Return, exactly as written, the lines that start at the one holding "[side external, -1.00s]" and end at the one holding "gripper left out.", with both of those lines kept. Skip any pictures.

Listed records:
# # # # #

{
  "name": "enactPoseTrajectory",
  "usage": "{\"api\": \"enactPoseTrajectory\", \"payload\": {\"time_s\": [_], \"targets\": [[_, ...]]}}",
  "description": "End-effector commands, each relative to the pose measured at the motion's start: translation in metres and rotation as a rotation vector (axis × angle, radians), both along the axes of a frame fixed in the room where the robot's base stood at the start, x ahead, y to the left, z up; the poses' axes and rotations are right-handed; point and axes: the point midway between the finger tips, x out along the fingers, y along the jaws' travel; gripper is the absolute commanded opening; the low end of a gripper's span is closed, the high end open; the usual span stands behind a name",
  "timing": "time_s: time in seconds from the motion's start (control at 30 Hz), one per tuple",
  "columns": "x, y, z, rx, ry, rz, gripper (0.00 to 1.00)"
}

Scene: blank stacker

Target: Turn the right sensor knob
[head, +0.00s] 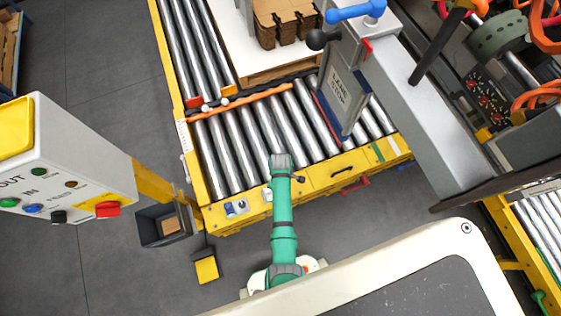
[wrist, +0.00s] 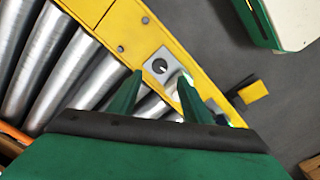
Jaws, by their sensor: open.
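In the wrist view a dark round knob (wrist: 159,66) with a pale pointer mark sits on a grey square plate on the yellow conveyor rail. My gripper (wrist: 160,76) is open, its two green fingers apart, with the knob between or just past the tips. I cannot tell whether the fingers touch it. In the head view my green arm reaches over the rail; a small pale plate (head: 267,194) shows just left of it, its knob not clear. The gripper's fingertips are hidden there.
A control plate (head: 236,207) with a blue part lies farther left on the yellow rail. Metal rollers (head: 230,150) lie behind the rail. A grey lane-stop panel (head: 343,90) stands right of the arm. A yellow pedal (head: 206,268) is on the floor. A button box (head: 60,160) stands left.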

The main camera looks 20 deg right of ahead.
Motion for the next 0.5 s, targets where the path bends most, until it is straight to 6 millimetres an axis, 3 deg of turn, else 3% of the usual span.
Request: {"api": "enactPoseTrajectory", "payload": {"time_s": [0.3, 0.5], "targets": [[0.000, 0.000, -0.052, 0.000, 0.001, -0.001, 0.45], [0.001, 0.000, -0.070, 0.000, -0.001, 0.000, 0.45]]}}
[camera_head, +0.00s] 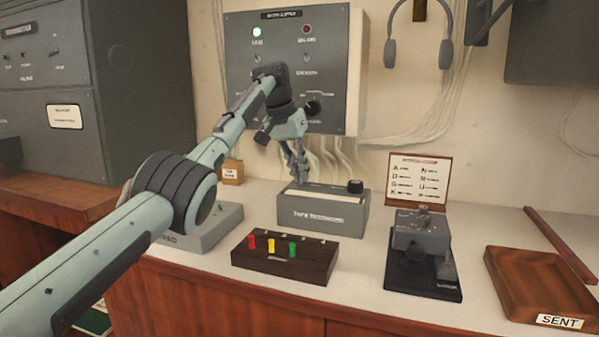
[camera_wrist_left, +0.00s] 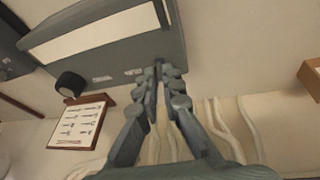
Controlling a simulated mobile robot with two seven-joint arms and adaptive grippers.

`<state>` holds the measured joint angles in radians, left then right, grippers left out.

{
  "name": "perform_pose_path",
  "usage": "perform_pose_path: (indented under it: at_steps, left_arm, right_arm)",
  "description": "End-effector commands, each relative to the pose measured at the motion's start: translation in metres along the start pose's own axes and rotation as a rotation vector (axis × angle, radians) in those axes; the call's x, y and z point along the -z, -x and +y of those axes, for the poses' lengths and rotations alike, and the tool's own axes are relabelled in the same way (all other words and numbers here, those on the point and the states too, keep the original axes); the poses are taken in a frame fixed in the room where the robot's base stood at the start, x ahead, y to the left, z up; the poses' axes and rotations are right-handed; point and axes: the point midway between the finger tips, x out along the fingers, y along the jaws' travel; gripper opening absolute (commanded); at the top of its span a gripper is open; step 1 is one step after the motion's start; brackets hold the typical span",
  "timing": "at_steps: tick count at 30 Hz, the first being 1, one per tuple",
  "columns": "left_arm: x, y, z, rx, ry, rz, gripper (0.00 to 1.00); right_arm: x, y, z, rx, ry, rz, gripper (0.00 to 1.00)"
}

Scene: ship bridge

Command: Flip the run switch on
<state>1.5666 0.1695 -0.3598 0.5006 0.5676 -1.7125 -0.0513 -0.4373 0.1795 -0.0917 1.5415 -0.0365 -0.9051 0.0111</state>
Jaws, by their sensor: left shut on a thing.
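A grey box (camera_head: 323,212) with a cream strip on top and a black knob (camera_head: 355,186) stands on the white desk top. My left gripper (camera_head: 300,178) comes down at its back left end. In the left wrist view the box (camera_wrist_left: 100,55) fills the upper left, with two small white labels on the face toward the camera. There my left gripper (camera_wrist_left: 160,68) has its fingers close together, tips at that face beside the labels. It is shut on the small run switch there, which the fingers hide. I cannot tell the switch's position. My right gripper is not in view.
A dark block with coloured levers (camera_head: 284,258) stands in front of the box. A telegraph key (camera_head: 421,250), a code card (camera_head: 418,179) and a wooden tray (camera_head: 540,282) are to the right. A grey wall panel (camera_head: 290,70) and loose cables (camera_head: 335,155) are behind.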

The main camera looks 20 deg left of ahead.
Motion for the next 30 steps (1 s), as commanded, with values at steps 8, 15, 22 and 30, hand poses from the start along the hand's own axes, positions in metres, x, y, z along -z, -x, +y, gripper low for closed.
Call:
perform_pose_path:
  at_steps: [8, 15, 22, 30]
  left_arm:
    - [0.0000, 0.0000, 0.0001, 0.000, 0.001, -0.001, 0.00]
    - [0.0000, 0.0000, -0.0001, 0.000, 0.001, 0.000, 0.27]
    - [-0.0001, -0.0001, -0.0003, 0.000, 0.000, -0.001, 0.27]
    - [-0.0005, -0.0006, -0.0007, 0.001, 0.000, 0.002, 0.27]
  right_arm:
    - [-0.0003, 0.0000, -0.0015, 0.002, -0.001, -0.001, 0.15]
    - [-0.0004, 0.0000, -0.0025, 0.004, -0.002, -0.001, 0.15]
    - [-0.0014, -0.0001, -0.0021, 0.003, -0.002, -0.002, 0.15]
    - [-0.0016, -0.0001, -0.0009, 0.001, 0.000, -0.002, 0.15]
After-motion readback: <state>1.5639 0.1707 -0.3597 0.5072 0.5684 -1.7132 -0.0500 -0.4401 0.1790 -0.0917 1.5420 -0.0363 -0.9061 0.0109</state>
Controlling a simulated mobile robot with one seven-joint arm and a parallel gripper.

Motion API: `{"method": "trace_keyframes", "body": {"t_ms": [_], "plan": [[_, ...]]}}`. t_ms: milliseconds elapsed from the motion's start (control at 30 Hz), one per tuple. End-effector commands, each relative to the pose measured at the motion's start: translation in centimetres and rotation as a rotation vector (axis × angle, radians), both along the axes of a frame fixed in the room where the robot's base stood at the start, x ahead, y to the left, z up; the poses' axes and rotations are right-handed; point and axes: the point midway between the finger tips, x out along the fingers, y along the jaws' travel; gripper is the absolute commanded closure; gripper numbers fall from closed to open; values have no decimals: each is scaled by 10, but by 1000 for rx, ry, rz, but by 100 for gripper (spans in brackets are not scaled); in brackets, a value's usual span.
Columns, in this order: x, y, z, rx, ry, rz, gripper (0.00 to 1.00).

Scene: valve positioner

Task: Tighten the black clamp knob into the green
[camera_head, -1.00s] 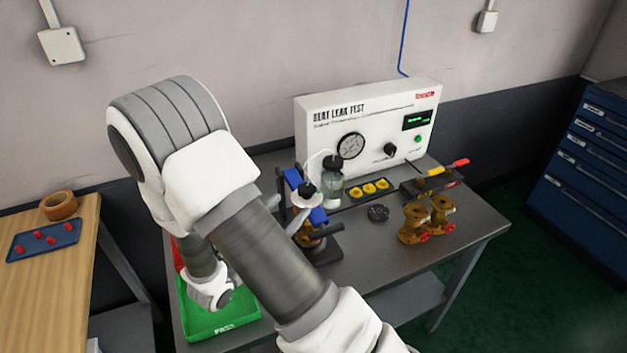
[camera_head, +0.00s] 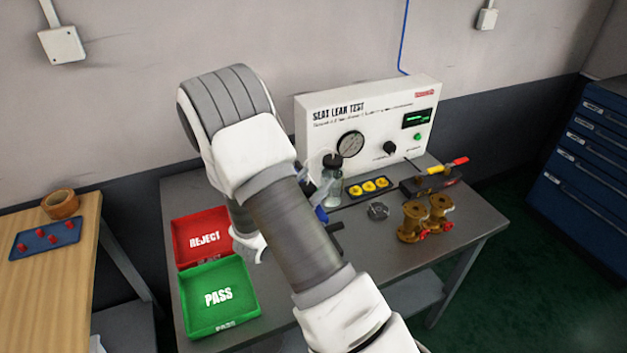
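The clamp fixture is mostly hidden behind my arm. Only a blue part (camera_head: 321,213) and a short black bar (camera_head: 335,227) show at the arm's right edge. I cannot make out the black clamp knob or any green zone on it. My forearm crosses the middle of the picture, and my white wrist (camera_head: 250,246) shows low on its left side, near the trays. My gripper's fingers are hidden, so I cannot see what they touch.
A red REJECT tray (camera_head: 203,222) and a green PASS tray (camera_head: 218,298) lie left of my arm. The white SEAT LEAK TEST panel (camera_head: 375,120) stands behind.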

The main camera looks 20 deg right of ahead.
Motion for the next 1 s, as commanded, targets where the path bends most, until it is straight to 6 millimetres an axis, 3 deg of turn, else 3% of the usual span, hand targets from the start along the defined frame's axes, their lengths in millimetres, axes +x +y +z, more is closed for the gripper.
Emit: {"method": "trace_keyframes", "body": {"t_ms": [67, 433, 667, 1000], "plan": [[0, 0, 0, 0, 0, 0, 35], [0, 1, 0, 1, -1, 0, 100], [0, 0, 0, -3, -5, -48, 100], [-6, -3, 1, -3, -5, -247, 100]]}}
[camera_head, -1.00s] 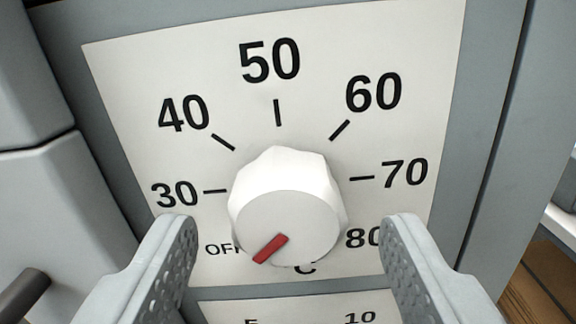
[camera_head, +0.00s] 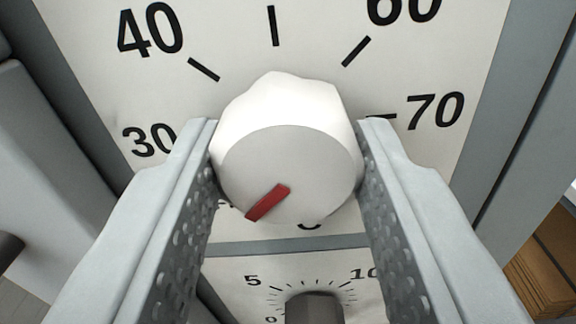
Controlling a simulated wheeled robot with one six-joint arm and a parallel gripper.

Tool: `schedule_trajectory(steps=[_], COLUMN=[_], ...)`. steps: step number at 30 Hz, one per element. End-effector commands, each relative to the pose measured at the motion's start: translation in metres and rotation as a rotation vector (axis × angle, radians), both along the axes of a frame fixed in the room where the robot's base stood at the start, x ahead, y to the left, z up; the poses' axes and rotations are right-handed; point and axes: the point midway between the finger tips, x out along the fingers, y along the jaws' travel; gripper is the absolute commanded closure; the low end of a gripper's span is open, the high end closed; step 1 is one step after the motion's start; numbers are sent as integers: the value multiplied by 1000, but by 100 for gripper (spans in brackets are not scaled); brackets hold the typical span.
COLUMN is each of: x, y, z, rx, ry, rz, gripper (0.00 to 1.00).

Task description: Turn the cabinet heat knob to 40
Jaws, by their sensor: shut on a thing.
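The white heat knob (camera_head: 288,140) sits in the middle of the picture on a pale dial plate (camera_head: 225,40). Its red pointer (camera_head: 267,203) points down and left, toward where OFF is printed, which is now mostly hidden. The 40 mark (camera_head: 204,69) lies up and left of the knob. The 30 (camera_head: 148,141) and 70 (camera_head: 435,110) stand to either side. My gripper (camera_head: 287,150) is shut on the knob, one finger on its left side and one on its right.
A second, smaller dial with a dark knob (camera_head: 314,308) lies just below, between my fingers. A grey cabinet frame (camera_head: 520,120) borders the plate on the right. Brown stacked boards or boxes (camera_head: 550,262) show at the lower right.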

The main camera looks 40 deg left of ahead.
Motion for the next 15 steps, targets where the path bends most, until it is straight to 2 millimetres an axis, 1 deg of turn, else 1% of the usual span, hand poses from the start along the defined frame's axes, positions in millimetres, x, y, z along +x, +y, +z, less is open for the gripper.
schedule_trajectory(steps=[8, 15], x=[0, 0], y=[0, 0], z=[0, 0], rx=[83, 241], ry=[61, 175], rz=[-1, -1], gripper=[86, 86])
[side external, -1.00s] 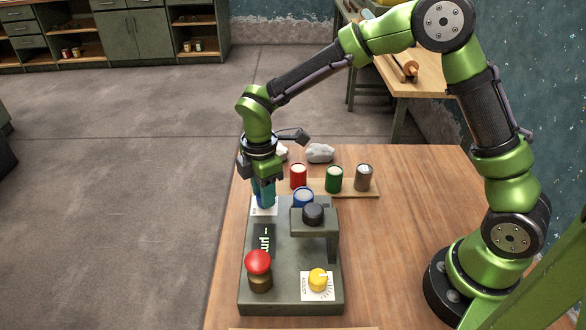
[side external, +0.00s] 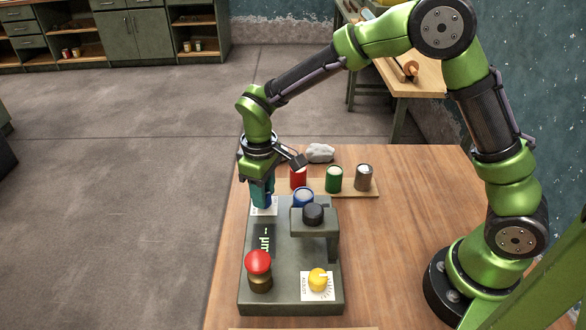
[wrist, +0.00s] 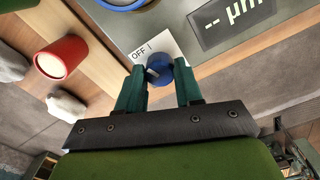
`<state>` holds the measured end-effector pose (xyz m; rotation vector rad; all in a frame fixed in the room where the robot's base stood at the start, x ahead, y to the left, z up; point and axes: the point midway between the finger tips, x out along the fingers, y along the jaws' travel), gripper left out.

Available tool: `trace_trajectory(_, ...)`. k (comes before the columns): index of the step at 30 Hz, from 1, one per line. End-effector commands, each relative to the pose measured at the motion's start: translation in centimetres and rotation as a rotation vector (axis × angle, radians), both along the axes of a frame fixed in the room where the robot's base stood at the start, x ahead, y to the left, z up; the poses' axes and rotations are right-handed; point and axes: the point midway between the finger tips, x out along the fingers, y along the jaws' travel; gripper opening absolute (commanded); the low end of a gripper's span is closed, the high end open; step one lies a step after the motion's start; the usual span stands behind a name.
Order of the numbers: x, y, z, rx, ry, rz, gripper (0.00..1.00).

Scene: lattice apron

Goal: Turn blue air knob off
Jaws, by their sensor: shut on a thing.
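The blue air knob (wrist: 160,71) sits on a white label reading "OFF" at a corner of the grey machine (side external: 286,270). In the wrist view the knob is between my two teal fingers, and a pale pointer line shows on it. My gripper (wrist: 161,82) is shut on the knob. In the side view my gripper (side external: 262,198) comes down from above onto the far left corner of the machine, and the fingers hide most of the knob there. A part of the white label (side external: 264,212) shows below them.
The machine also carries a red mushroom button (side external: 258,263), a yellow knob (side external: 318,279), a black knob (side external: 312,213) on a raised arm, and a display (side external: 265,240).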

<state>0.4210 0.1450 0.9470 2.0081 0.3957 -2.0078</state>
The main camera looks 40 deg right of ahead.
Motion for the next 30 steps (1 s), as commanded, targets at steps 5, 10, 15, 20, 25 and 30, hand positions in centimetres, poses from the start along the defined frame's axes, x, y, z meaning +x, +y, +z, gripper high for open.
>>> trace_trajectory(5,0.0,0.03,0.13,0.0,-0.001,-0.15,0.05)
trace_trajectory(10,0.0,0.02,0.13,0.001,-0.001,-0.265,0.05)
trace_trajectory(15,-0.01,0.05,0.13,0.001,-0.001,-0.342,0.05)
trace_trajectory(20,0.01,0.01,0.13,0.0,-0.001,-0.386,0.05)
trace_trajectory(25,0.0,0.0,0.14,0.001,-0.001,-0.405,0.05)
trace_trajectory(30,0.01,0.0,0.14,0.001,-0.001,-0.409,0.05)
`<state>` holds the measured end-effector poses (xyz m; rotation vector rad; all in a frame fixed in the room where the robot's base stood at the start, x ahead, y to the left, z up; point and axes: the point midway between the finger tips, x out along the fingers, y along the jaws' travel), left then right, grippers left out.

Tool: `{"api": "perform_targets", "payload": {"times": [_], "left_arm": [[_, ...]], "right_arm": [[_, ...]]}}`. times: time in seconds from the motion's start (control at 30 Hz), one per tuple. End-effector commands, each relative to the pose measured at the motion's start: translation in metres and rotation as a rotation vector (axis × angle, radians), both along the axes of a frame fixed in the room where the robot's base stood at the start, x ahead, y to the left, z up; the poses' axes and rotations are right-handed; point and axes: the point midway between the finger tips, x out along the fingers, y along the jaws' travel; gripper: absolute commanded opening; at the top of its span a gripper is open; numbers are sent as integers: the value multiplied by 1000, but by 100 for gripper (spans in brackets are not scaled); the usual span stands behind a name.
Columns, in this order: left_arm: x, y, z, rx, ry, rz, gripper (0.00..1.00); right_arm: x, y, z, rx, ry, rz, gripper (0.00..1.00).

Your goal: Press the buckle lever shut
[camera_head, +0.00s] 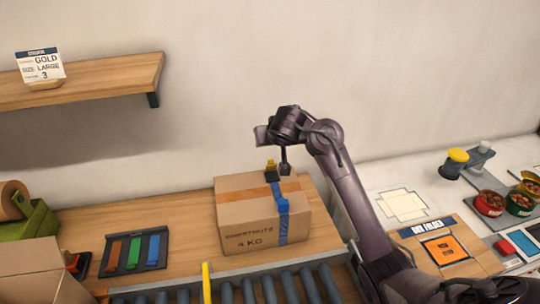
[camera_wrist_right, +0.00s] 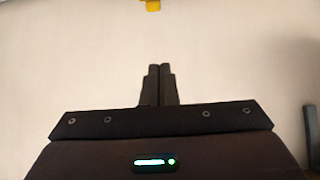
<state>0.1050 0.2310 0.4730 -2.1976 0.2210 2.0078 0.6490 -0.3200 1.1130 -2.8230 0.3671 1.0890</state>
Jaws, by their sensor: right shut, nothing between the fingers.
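A closed cardboard carton (camera_head: 245,226) marked 4 KG has a blue strap (camera_head: 283,222) down its front and an orange band across its top. A dark buckle (camera_head: 271,178) with a yellow lever (camera_head: 270,164) stands at the strap on top of the carton. The lever appears raised. My right gripper (camera_head: 285,172) points down just right of the lever, close over the carton top; contact cannot be told. In the right wrist view its fingers (camera_wrist_right: 158,72) are together and empty, and the yellow lever (camera_wrist_right: 152,5) shows at the top edge. My left gripper is not in view.
Rollers (camera_head: 250,290) run in front of the carton. A shelf (camera_head: 90,80) with a sign is above left. Chestnut tins (camera_head: 489,203) stand on the right table.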

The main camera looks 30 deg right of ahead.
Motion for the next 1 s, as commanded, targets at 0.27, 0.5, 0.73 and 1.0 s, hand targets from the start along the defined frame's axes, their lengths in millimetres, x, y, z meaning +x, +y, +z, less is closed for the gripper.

# # # # #

Answer below:
[side external, -1.00s] 
[side external, +0.00s] 
[wrist, +0.00s] 
`<state>` holds the measured end-effector pose (xyz m; rotation vector rad; all in a frame fixed in the room where the robot's base stood at the start, x ahead, y to the left, z up; point and axes: the point midway between the finger tips, x out along the fingers, y along the jaws' travel), gripper left out.

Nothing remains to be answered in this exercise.